Julio A. Mompié se comporta como un político que asume su rol en la nomenclatura que lo trasciende: banalizar lo que urge banalizar en el momento justo de la banalización. Semejante tautología incita una lectura de estirpe warholiana: “Todo es hermoso”. “Cristóbal Colón no existe” se magnifica desde su misma negación. Algo similar a una chica tan afortunada y atractiva que termina devorándose ante el espejo de la impotencia.
“De cómo el pasado se parece al futuro” era el título inicial de “Cristóbal Colón no existe”. Al racionalizar el proceso de su intuición, Mompié alcanzó revertir la pista sospechosa en juicio lapidario. Pero la expresión negadora tiende a volverse erróneamente afirmativa. Porque ya sabemos que los fantasmas de la historia son grandes productores de enigmas. Su longevidad persiste debido al eterno retorno del utopismo. Entre la blasfemia y la profecía está la razón cínica de una pregunta tan ordinaria como inquietante: ¿Quién será nuestro próximo descubridor?
Cristóbal Colón, José Martí y Fidel Castro “interactúan” como opuestos cómplices de lo que Peter Sloterdijk denomina “el presentimiento de una esencia en fuga”. Su virtualidad convoca a la piedad que los asiste.
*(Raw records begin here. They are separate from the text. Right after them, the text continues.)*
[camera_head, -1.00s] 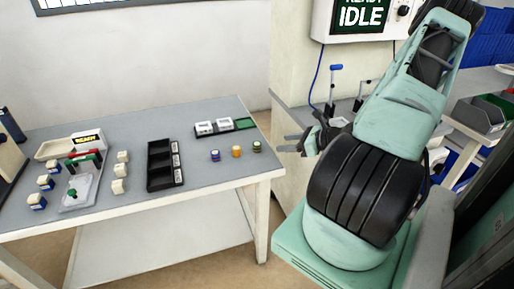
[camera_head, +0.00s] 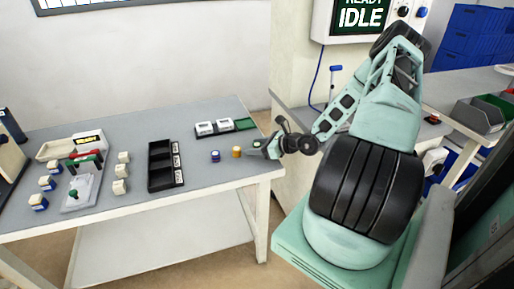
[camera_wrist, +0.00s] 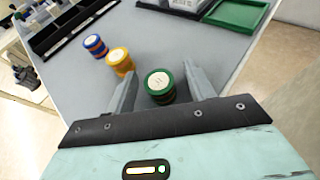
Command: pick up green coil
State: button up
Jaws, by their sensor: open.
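The green coil (camera_wrist: 160,85) is a short upright cylinder with a green rim and a pale top, on the grey table near its right end. In the wrist view it stands between the two open fingers of my gripper (camera_wrist: 163,88), with no clear contact on either side. In the head view my gripper (camera_head: 262,148) is at the table's right edge and hides the green coil. A yellow coil (camera_wrist: 120,61) and a blue coil (camera_wrist: 95,45) stand in a row to the left of it; the yellow coil (camera_head: 236,152) also shows in the head view.
A green tray (camera_wrist: 238,13) and white boxes (camera_head: 213,128) lie behind the coils. A black compartment tray (camera_head: 164,165) stands to the left. Farther left are white blocks and a clear fixture (camera_head: 80,190). The table's right edge is close to my gripper.

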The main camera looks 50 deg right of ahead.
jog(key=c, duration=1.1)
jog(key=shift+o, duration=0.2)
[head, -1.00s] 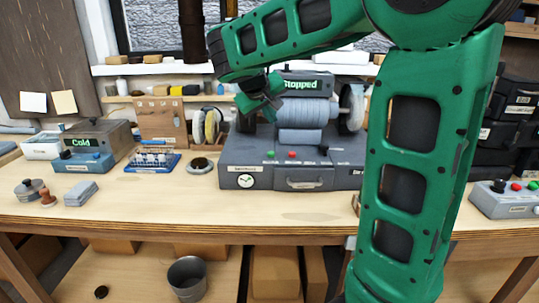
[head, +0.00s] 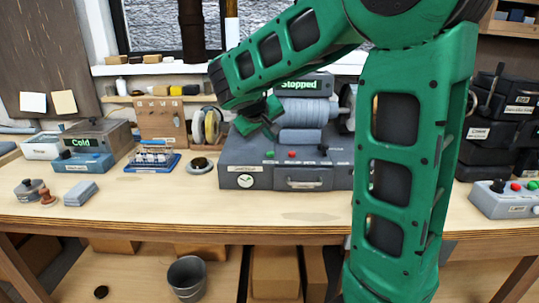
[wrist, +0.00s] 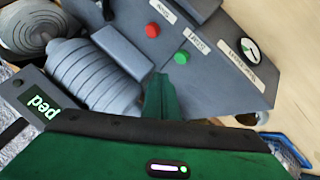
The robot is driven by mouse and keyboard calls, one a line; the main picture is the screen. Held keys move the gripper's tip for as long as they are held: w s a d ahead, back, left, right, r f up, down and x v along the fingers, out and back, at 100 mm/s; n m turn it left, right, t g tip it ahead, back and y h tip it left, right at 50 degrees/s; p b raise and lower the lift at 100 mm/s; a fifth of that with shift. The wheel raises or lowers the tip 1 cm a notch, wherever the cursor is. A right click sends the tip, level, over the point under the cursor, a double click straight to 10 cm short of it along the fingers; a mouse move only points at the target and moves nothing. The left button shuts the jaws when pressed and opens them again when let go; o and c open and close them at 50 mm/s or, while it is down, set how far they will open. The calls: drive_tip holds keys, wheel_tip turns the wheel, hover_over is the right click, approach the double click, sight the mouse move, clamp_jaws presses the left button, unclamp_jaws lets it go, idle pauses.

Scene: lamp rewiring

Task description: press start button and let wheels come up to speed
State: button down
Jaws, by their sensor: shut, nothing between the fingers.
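The grey bench machine (head: 235,155) stands on the workbench, with a ribbed motor and a display (head: 301,86) reading "Stopped". Its green button (head: 270,154) and red button (head: 292,155) sit on the front part; the wrist view shows the green one (wrist: 182,57) and the red one (wrist: 152,30). One wheel (wrist: 36,24) shows at the upper left of the wrist view; my arm partly hides it in the head view. My gripper (head: 268,135) is shut and empty, its tips (wrist: 160,77) just short of the green button, apparently above it with a small gap.
A gauge (head: 245,181) and a switch sit on the machine's front. To the left stand a wheel rack (head: 208,127), a blue tray (head: 153,161) and a box reading "Cold" (head: 95,138). A control box (head: 505,205) stands at the right.

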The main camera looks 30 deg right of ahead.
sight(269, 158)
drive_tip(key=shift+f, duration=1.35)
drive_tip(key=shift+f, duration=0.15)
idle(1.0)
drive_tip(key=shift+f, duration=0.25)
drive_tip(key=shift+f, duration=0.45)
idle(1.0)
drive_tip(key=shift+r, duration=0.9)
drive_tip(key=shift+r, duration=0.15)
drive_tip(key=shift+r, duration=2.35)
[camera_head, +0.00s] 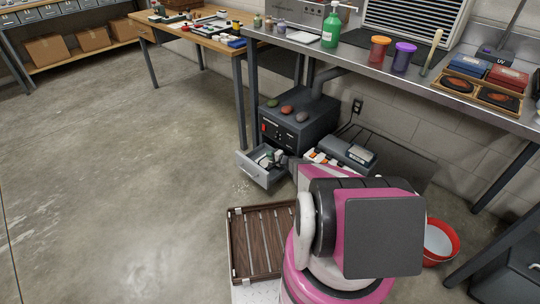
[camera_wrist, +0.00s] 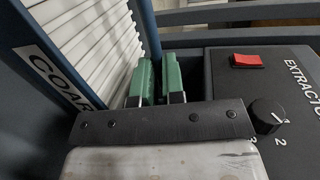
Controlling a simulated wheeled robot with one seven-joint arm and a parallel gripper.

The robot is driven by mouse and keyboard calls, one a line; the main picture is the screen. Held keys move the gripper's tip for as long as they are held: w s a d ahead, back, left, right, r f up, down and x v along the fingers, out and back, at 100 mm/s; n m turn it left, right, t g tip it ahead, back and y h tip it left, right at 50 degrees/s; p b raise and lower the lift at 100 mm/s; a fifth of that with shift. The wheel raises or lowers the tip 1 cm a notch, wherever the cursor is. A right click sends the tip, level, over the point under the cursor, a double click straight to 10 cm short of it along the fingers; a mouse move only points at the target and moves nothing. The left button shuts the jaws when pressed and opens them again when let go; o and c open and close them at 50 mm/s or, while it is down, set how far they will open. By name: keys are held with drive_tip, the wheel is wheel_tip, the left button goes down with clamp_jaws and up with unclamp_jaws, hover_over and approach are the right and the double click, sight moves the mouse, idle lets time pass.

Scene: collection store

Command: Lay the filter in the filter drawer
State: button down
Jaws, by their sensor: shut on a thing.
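The filter (camera_wrist: 88,38), with white pleats in a blue frame and a label starting "COAR", fills the left of the wrist view. My gripper (camera_wrist: 160,82), with green finger pads, is shut on the filter's edge at the frame's right side. In the head view the filter drawer (camera_head: 254,173) is a grey drawer with a handle, pulled out low at the front of the dark extractor (camera_head: 315,116). My gripper is at the drawer's opening there, small and partly hidden by my arm. Whether the filter touches the drawer floor cannot be told.
The extractor's red switch (camera_wrist: 248,61) and black knob (camera_wrist: 267,113) are close to the right of my gripper. Several stones lie on top of the extractor. A steel bench (camera_head: 455,98) stands above and right. A red bucket (camera_head: 452,243) stands at right. Floor at left is clear.

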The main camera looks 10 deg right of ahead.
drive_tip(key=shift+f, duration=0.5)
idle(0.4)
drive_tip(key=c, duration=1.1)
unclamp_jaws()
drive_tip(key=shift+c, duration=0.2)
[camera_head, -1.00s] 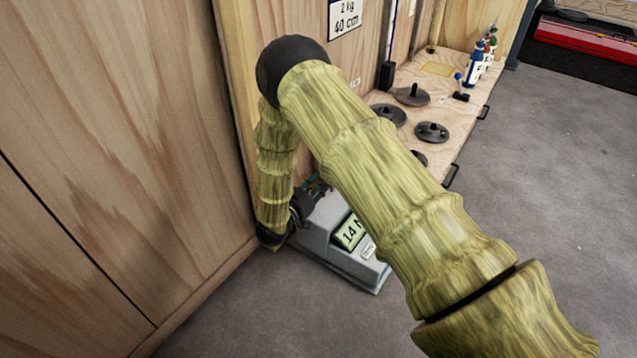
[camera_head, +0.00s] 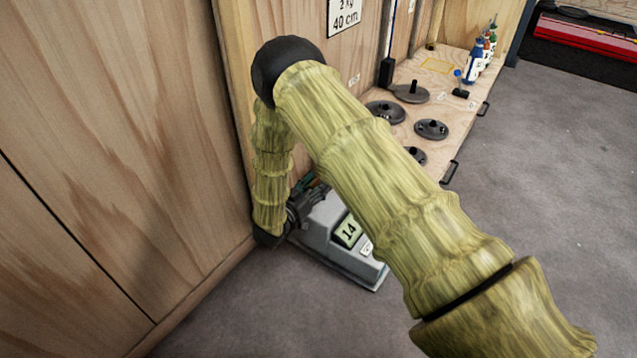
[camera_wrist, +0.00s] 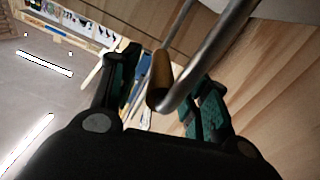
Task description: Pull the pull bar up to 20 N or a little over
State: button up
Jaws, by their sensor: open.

Solo les queda entablar un diálogo sordo entre cercanías distantes. Aunque su legado sobrevive para compensar el vacío de ambiciones desmedidas: ser distorsiones históricas víctimas del saqueo emancipador. “Cristóbal Colón no existe” y “Encuentro” emergen de una raíz común: ambas piezas socavan ideales de esquemas sociopolíticos aprehendidos en la sombra de multitudes. Contrariamente idénticos, Manolo Castro y Julio A. Mompié pudieran esgrimir frente a la ambigüedad mortificante de sus obras: ¿Acaso todos no somos multitud?